Au sol, lors de l’effondrement du régime, l’armée israélienne, s’est emparée, en toute illégalité, de la zone démilitarisée, sous contrôle de l’ONU, qui sépare, depuis 1974, la partie du plateau du Golan occupé par l’Etat hébreu depuis 1967, du reste de cette région, maintenu sous contrôle syrien. Mais l’armée israélienne semble vouloir encore pousser son avantage. Un responsable de l’ONU à New York a confirmé à l’Agence France-Presse que les casques bleus stationnés sur le Golan avaient « noté un certain nombre d’incidents quotidiens où l’armée israélienne opère à l’est de la zone tampon ».

« Le beau rôle »
La chaîne qatarie Al-Araby a diffusé vendredi un reportage dans lequel des habitants des villages arabes de Hamidiyé – dans la zone de séparation – et de Hourriyé affirment avoir été chassés par les troupes israéliennes. L’Observatoire syrien des droits humains évoque l’évacuation de Hamidiyé.

L’activisme de l’armée israélienne a éveillé l’intérêt des colons. Le gouvernement a approuvé dimanche un projet visant à doubler la population dans la partie du Golan syrien annexée par Israël. Dans le même temps, le premier ministre Benyamin Nétanyahou a déclaré dimanche ne pas chercher la confrontation avec le nouveau régime syrien : « Nous définirons la politique d’Israël envers la Syrie en fonction de la réalité sur le terrain. »

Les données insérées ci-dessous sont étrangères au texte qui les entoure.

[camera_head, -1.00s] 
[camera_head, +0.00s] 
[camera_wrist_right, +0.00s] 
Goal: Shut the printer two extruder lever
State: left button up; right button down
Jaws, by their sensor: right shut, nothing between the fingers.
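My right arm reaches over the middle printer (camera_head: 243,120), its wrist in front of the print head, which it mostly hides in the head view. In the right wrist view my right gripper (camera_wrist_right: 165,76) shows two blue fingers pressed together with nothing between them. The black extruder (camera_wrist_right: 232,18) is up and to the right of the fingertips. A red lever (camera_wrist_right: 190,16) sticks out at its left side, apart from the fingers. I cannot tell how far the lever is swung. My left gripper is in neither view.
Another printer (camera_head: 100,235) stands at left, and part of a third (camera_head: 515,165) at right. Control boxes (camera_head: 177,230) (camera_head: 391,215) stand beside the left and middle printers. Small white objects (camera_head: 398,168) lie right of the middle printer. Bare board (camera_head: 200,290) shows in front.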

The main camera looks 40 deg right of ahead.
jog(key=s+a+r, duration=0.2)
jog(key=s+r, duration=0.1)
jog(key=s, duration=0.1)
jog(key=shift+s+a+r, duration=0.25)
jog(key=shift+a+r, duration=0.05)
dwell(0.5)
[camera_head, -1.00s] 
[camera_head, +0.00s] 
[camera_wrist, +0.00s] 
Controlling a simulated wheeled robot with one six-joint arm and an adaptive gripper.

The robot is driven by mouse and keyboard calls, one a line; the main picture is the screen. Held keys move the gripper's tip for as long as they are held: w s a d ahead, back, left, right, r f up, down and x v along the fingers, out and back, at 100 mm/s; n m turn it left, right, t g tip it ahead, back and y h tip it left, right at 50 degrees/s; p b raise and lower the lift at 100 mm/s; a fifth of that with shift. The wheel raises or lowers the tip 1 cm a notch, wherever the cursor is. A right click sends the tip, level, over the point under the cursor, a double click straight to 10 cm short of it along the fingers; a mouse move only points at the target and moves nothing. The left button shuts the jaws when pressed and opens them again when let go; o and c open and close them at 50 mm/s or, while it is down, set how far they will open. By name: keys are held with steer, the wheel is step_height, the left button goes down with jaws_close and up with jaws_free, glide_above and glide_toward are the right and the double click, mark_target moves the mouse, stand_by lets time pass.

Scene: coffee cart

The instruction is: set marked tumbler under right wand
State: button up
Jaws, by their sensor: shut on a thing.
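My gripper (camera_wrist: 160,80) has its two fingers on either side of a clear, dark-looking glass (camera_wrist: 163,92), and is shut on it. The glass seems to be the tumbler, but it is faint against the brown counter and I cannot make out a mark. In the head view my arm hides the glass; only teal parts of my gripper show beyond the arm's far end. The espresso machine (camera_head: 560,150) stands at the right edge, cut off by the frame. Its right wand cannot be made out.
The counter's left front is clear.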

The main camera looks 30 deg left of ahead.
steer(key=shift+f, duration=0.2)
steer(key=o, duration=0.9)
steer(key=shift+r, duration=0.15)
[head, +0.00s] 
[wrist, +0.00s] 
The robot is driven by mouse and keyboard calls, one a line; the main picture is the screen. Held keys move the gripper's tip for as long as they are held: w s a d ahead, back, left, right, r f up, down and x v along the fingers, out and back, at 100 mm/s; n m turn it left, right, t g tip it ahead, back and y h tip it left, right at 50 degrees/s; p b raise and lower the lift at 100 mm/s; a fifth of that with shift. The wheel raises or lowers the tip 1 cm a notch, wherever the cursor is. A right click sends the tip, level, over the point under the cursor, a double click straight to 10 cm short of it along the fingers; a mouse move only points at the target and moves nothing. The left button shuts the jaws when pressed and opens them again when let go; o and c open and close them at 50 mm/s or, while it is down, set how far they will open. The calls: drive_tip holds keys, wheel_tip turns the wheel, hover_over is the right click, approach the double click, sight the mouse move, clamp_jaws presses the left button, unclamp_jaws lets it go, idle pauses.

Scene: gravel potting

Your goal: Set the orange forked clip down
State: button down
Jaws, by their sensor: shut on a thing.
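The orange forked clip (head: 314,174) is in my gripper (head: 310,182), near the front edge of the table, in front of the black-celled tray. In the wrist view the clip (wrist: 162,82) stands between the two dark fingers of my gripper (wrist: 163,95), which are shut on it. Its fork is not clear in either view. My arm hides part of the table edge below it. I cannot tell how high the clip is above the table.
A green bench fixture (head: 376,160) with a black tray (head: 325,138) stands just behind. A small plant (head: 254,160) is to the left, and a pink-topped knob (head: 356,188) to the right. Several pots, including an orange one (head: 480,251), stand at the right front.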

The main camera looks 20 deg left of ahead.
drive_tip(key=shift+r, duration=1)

Joseph Bahout, spécialiste de relations internationales à l’Université américaine de Beyrouth, s’inquiète des conséquences à long terme de ces opérations : « Benyamin Nétanyahou s’attribue le beau rôle dans la chute de Bachar Al-Assad. Mais les frappes israéliennes nuisent à la légitimité du nouveau régime. Et ça augure ce que sera le comportement d’Israël dans le nouveau Moyen-Orient : un maître des lieux affirmant qu’il peut occuper des territoires souverains au nom de sa sécurité. C’est dangereux pour l’équilibre de la région. »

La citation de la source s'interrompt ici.